> **Exercise**:
State the number of lines that contain "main", with no other text.

> **Records provided**:
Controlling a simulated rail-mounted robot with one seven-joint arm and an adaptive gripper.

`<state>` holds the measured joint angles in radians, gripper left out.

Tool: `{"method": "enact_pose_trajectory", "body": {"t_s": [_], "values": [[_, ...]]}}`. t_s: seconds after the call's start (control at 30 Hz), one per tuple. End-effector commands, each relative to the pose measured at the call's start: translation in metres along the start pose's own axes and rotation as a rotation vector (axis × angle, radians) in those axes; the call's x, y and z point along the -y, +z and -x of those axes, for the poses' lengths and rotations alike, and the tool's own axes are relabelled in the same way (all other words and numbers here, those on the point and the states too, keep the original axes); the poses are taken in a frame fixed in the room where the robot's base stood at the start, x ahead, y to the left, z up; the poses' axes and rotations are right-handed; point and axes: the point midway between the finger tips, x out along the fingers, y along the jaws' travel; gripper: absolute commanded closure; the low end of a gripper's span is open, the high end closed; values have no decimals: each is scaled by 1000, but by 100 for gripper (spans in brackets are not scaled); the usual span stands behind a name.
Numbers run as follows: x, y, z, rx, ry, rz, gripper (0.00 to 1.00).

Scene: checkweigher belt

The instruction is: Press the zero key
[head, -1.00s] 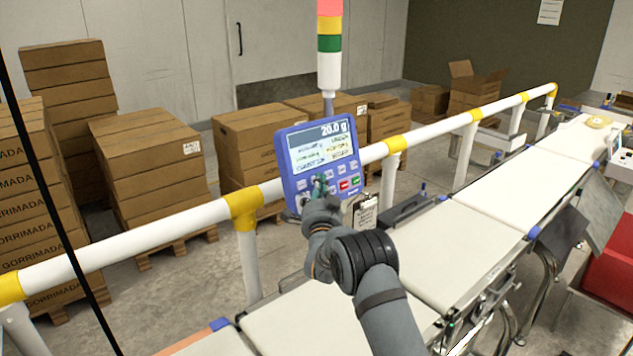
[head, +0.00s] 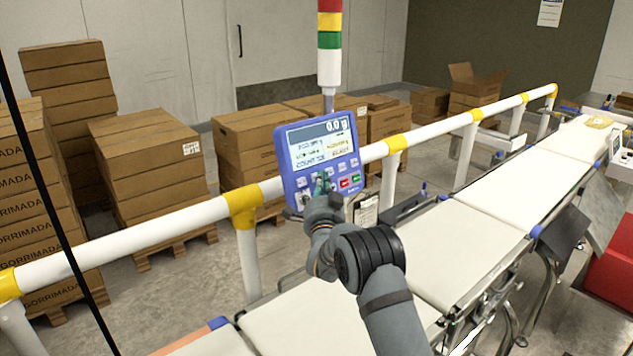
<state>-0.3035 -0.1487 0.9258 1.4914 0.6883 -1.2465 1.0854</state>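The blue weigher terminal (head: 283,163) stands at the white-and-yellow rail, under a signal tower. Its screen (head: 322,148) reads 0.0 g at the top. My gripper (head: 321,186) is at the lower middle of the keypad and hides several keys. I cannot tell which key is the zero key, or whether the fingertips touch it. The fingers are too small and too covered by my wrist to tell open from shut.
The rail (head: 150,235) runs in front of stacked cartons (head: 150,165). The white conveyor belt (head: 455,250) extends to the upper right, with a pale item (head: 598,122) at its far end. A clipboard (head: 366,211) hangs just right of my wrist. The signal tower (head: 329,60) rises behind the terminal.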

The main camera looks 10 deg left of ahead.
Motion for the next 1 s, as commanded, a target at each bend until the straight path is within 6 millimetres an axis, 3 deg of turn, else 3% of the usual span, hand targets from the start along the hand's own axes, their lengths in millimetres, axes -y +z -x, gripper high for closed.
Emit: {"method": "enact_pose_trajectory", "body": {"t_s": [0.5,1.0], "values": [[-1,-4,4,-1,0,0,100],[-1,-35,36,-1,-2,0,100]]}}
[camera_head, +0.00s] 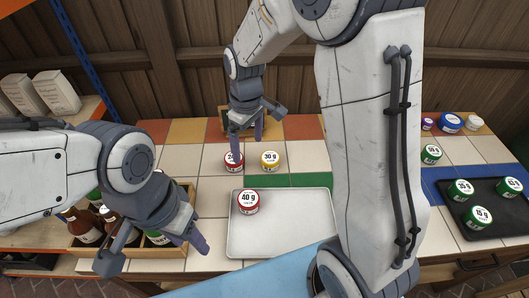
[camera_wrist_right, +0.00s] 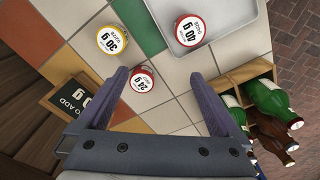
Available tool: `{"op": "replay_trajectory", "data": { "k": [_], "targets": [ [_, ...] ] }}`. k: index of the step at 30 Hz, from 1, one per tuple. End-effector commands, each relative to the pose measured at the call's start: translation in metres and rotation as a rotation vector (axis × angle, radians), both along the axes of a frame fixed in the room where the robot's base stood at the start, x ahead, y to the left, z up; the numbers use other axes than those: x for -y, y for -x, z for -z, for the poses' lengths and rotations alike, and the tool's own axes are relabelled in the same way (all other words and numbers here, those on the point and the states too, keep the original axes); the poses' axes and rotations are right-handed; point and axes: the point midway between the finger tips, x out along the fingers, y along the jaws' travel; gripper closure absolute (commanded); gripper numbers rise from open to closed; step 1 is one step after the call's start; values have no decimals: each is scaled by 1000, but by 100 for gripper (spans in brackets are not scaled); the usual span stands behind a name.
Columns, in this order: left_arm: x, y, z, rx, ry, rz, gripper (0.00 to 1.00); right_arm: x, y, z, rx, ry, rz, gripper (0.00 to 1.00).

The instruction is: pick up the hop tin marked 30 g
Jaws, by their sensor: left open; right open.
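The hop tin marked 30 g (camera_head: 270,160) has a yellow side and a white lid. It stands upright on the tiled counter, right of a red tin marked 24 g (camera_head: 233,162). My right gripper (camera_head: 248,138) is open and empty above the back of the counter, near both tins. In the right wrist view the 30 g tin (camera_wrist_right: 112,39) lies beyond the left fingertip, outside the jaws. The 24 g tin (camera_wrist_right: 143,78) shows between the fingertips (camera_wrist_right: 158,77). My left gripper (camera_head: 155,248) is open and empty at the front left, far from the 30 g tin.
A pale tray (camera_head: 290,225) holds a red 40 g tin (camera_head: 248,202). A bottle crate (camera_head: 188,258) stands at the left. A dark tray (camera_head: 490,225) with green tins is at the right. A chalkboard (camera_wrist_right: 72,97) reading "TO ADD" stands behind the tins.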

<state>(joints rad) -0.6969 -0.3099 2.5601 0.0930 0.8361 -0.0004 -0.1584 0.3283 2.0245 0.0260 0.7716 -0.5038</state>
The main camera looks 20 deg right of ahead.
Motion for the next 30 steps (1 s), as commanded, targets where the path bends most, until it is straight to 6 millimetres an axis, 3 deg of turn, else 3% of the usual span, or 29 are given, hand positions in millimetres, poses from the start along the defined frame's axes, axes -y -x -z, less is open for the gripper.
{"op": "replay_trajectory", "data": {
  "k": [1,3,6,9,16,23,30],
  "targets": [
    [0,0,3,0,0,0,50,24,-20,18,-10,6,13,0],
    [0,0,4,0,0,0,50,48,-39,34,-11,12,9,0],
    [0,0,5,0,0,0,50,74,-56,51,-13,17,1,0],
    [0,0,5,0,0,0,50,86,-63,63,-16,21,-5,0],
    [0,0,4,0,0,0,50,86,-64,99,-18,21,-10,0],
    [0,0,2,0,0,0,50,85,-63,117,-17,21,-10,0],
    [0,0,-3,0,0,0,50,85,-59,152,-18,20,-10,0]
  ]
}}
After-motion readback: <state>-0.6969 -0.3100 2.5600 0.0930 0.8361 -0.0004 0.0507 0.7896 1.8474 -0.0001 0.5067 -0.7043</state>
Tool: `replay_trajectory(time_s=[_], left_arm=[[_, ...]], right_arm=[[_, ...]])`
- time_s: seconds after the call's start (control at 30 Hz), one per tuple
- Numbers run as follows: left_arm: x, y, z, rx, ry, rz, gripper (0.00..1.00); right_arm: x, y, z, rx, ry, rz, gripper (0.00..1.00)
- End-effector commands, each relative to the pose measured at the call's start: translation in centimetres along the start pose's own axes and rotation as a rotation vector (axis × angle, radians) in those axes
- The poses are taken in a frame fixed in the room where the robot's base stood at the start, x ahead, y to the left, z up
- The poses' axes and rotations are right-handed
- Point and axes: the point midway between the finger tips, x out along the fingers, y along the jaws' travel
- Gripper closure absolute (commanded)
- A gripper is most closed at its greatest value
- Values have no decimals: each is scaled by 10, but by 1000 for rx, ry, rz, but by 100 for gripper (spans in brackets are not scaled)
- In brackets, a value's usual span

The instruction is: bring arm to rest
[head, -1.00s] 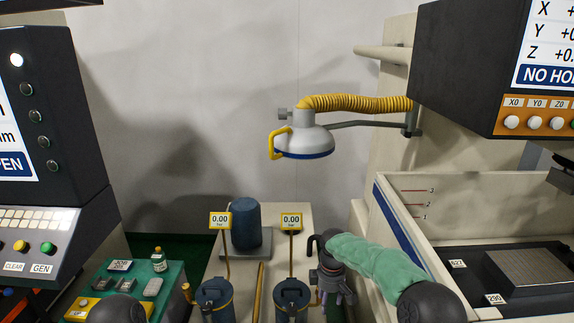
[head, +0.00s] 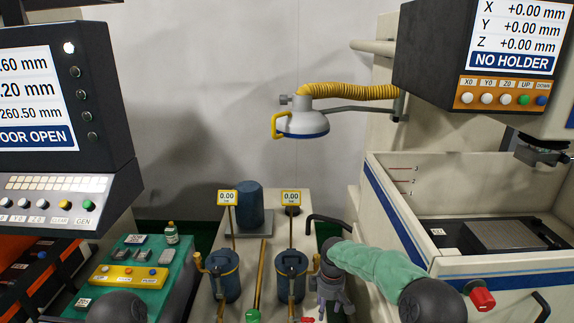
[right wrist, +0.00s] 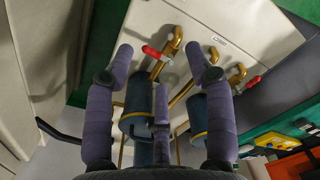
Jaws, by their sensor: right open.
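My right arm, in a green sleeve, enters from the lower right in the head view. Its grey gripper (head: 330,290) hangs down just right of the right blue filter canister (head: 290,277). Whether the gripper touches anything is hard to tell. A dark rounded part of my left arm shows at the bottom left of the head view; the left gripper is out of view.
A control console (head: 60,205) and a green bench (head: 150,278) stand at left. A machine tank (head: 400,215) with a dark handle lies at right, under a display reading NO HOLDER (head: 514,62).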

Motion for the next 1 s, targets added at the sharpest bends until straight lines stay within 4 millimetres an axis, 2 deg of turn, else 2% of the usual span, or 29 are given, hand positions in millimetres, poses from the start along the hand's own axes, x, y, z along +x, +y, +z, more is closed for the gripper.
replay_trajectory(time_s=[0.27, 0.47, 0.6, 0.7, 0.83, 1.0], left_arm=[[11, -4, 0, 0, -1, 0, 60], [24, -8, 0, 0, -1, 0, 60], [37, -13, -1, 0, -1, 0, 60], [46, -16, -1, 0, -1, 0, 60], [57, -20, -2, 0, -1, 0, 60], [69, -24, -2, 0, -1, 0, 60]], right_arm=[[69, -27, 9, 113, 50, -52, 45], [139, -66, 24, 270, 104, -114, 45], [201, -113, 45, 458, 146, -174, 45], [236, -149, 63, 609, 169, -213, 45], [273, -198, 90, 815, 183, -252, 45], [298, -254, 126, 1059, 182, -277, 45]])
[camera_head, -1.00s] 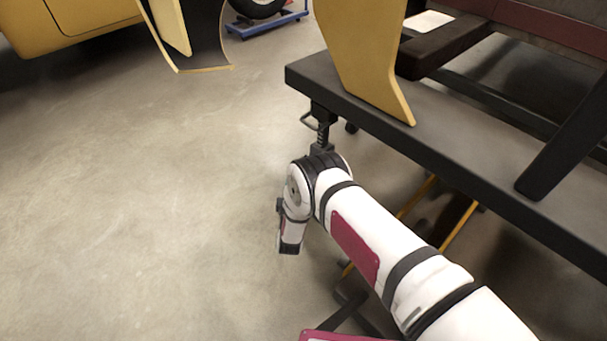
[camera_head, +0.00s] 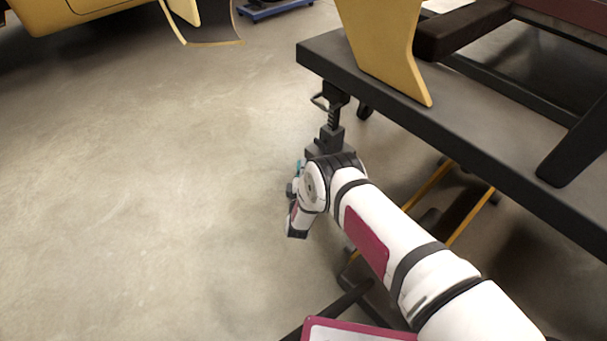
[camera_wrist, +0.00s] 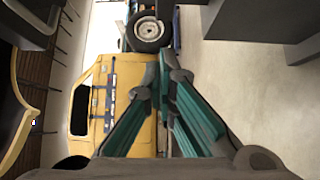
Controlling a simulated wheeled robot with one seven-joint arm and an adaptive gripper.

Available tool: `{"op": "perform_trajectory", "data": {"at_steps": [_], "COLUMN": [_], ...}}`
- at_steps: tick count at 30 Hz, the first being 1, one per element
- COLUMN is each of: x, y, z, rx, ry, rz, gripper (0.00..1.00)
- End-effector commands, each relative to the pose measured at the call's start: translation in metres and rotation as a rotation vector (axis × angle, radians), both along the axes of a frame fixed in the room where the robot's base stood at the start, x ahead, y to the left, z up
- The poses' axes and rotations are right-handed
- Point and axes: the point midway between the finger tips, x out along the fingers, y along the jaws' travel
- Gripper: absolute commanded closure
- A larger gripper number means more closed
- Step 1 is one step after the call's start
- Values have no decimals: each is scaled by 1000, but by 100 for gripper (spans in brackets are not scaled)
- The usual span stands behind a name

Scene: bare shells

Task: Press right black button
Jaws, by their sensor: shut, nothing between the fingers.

> **Exercise output**:
2